Goal
Extract from the entries below, exactly as given, only the lines from the line containing "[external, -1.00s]" to the line containing "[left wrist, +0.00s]", both lines included.

Material to process
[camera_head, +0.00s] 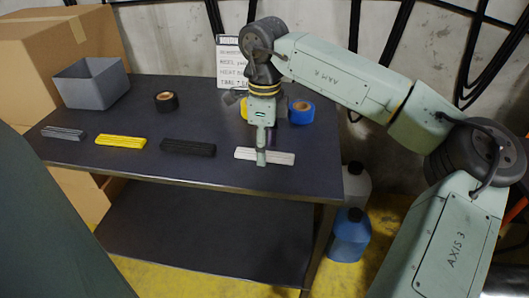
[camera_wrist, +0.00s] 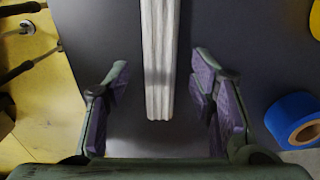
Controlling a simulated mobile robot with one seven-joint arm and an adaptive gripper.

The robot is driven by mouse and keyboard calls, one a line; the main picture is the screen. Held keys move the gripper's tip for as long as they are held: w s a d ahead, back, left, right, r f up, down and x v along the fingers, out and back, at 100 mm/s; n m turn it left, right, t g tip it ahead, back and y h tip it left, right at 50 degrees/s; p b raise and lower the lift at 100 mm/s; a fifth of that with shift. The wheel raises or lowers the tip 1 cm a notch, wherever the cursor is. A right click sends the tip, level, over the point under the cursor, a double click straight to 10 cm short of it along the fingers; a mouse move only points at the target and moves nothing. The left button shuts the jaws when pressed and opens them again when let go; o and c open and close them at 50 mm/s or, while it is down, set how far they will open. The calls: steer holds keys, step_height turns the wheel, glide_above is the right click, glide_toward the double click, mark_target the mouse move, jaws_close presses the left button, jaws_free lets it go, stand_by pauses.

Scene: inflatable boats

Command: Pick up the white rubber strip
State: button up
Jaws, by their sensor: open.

* * *

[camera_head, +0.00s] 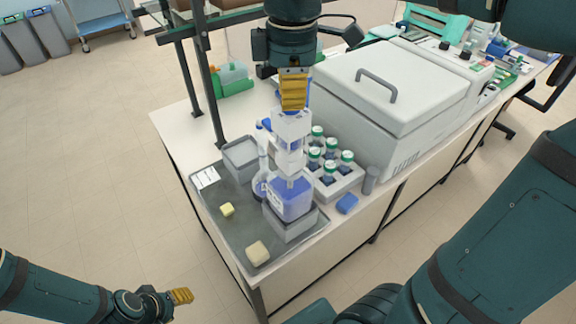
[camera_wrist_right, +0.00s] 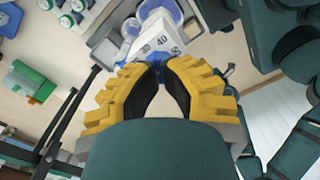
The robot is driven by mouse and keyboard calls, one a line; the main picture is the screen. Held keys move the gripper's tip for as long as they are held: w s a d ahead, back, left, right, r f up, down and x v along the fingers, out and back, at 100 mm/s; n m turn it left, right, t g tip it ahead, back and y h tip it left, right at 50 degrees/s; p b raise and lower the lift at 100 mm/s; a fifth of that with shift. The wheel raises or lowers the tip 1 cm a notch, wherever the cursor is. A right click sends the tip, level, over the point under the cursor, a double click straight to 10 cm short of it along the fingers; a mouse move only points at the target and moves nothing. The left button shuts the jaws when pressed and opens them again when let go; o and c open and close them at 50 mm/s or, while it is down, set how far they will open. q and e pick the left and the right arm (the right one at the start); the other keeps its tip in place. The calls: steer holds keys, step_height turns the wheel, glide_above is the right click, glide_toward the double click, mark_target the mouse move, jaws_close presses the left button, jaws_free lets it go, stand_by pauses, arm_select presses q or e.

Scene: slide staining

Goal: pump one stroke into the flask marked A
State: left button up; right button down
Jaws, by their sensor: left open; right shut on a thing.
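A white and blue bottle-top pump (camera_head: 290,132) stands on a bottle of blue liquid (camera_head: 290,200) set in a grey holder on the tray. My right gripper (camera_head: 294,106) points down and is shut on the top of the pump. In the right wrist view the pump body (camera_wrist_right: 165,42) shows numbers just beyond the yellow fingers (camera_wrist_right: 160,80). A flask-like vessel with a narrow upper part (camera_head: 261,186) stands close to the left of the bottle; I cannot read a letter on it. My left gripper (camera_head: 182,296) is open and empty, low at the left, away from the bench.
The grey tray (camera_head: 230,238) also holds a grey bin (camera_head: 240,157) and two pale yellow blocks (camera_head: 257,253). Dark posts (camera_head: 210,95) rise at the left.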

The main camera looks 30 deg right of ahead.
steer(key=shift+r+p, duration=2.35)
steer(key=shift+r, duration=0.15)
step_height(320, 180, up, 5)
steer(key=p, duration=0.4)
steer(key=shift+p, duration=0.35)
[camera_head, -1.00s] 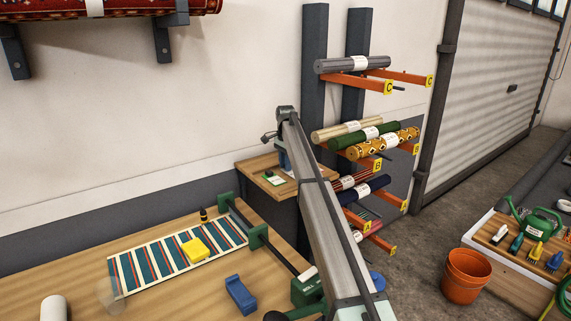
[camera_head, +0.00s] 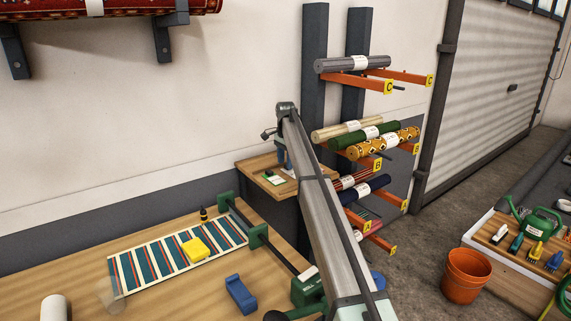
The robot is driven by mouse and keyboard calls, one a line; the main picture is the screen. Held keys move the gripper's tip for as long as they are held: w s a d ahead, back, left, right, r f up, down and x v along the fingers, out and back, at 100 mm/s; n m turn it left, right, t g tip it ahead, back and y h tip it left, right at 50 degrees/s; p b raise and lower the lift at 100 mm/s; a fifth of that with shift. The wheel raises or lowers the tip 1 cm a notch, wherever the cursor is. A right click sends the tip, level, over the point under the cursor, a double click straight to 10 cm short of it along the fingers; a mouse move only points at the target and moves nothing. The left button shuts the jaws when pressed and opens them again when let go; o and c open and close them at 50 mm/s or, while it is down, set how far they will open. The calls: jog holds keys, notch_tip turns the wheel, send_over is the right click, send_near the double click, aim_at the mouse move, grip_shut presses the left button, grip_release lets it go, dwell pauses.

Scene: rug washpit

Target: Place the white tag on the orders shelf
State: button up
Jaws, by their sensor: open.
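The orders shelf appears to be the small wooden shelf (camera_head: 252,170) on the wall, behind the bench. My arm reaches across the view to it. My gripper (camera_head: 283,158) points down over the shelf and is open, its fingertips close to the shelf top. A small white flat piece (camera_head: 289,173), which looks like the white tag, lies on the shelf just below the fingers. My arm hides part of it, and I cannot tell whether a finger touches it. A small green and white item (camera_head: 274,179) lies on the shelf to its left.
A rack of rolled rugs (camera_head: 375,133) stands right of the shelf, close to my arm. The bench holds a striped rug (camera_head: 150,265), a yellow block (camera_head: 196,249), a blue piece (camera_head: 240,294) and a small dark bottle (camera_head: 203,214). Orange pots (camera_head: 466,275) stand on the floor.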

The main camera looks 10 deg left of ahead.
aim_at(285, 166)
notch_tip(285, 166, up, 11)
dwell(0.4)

---

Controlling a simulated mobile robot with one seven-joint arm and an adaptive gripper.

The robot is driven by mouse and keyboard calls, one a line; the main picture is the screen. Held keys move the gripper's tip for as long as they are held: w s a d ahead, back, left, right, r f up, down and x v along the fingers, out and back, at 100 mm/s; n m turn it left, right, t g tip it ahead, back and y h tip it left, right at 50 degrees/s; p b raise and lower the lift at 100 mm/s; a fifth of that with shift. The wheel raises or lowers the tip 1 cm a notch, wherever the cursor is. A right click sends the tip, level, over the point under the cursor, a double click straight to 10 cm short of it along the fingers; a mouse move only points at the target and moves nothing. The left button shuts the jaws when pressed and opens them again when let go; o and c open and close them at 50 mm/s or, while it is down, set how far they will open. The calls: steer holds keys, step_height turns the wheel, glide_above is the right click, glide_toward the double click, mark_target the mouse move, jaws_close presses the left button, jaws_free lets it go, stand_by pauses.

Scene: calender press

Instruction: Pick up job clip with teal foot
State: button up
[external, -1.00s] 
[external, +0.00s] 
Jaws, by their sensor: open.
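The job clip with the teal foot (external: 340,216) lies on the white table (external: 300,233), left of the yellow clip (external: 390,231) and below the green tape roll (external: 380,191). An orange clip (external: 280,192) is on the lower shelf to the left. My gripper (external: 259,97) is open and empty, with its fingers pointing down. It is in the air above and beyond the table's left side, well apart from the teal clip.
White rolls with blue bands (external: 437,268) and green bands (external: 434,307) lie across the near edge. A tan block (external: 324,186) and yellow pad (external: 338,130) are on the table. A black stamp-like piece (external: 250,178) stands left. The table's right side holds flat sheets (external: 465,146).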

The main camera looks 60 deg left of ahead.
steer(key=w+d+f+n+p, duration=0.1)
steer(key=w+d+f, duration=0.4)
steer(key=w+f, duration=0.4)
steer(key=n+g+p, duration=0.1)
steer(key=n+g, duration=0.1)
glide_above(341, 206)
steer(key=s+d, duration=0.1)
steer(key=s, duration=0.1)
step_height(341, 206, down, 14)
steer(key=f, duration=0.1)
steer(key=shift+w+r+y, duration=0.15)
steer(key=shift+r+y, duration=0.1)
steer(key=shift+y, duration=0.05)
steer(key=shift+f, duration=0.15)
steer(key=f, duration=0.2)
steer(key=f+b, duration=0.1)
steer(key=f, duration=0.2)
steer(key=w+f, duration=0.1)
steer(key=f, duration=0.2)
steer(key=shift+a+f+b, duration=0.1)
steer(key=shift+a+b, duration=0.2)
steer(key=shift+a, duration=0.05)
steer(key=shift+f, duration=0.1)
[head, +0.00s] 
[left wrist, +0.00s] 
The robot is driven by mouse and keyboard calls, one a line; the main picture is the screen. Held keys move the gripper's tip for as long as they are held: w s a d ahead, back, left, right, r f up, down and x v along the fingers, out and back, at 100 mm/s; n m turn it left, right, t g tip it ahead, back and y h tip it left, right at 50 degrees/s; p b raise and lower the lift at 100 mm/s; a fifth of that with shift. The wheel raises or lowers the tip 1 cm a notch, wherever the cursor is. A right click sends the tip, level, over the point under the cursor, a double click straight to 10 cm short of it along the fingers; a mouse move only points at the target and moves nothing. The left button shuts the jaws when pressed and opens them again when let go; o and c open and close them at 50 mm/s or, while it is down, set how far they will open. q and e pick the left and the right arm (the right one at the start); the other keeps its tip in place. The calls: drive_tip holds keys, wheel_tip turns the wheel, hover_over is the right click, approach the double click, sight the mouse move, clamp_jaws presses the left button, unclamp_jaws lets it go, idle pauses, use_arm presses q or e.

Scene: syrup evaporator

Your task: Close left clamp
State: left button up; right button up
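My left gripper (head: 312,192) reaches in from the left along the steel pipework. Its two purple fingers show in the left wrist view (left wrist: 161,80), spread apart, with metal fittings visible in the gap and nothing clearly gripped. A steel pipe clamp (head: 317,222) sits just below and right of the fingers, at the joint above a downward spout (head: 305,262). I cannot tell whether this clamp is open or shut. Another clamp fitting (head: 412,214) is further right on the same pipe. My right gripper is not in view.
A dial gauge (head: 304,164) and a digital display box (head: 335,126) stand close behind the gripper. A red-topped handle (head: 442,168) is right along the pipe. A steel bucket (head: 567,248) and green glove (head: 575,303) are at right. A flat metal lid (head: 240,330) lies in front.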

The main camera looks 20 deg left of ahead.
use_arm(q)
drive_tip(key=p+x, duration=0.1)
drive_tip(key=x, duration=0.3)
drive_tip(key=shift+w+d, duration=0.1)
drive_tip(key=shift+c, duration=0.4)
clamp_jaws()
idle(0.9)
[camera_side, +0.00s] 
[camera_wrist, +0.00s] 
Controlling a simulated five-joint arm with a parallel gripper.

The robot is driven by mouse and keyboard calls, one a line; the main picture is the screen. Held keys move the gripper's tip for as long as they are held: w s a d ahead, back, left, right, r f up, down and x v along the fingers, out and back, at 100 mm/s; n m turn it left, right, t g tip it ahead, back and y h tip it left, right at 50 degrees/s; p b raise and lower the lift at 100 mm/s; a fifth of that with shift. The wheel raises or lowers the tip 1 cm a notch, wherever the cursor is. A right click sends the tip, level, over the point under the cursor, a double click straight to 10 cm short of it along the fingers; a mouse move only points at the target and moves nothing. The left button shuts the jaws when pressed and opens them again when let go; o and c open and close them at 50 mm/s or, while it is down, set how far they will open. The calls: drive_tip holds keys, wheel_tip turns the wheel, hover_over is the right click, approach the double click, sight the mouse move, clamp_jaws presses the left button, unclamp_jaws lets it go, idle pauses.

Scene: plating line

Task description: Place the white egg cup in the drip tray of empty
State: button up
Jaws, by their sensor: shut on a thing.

Exercise output
[external, -1.00s] 
[external, +0.00s] 
Jaws, by their sensor: open.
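The job clip with the teal foot (external: 340,216) lies on the white table (external: 300,233), left of the yellow clip (external: 390,231) and below the green tape roll (external: 380,191). An orange clip (external: 280,192) is on the lower shelf to the left. My gripper (external: 259,97) is open and empty, with its fingers pointing down. It is in the air above and beyond the table's left side, well apart from the teal clip.
White rolls with blue bands (external: 437,268) and green bands (external: 434,307) lie across the near edge. A tan block (external: 324,186) and yellow pad (external: 338,130) are on the table. A black stamp-like piece (external: 250,178) stands left. The table's right side holds flat sheets (external: 465,146).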

The main camera looks 60 deg left of ahead.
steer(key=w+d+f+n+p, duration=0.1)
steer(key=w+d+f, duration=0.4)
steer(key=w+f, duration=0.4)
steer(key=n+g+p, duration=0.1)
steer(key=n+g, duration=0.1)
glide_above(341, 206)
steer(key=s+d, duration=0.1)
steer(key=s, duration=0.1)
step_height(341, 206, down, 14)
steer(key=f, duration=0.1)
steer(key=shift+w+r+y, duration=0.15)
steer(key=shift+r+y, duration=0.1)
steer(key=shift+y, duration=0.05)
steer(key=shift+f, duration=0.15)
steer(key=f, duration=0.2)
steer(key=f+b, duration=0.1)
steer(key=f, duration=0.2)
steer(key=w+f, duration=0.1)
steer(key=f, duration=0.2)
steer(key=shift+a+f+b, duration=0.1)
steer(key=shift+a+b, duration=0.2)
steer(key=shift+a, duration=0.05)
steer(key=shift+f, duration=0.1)
[head, +0.00s] 
[left wrist, +0.00s] 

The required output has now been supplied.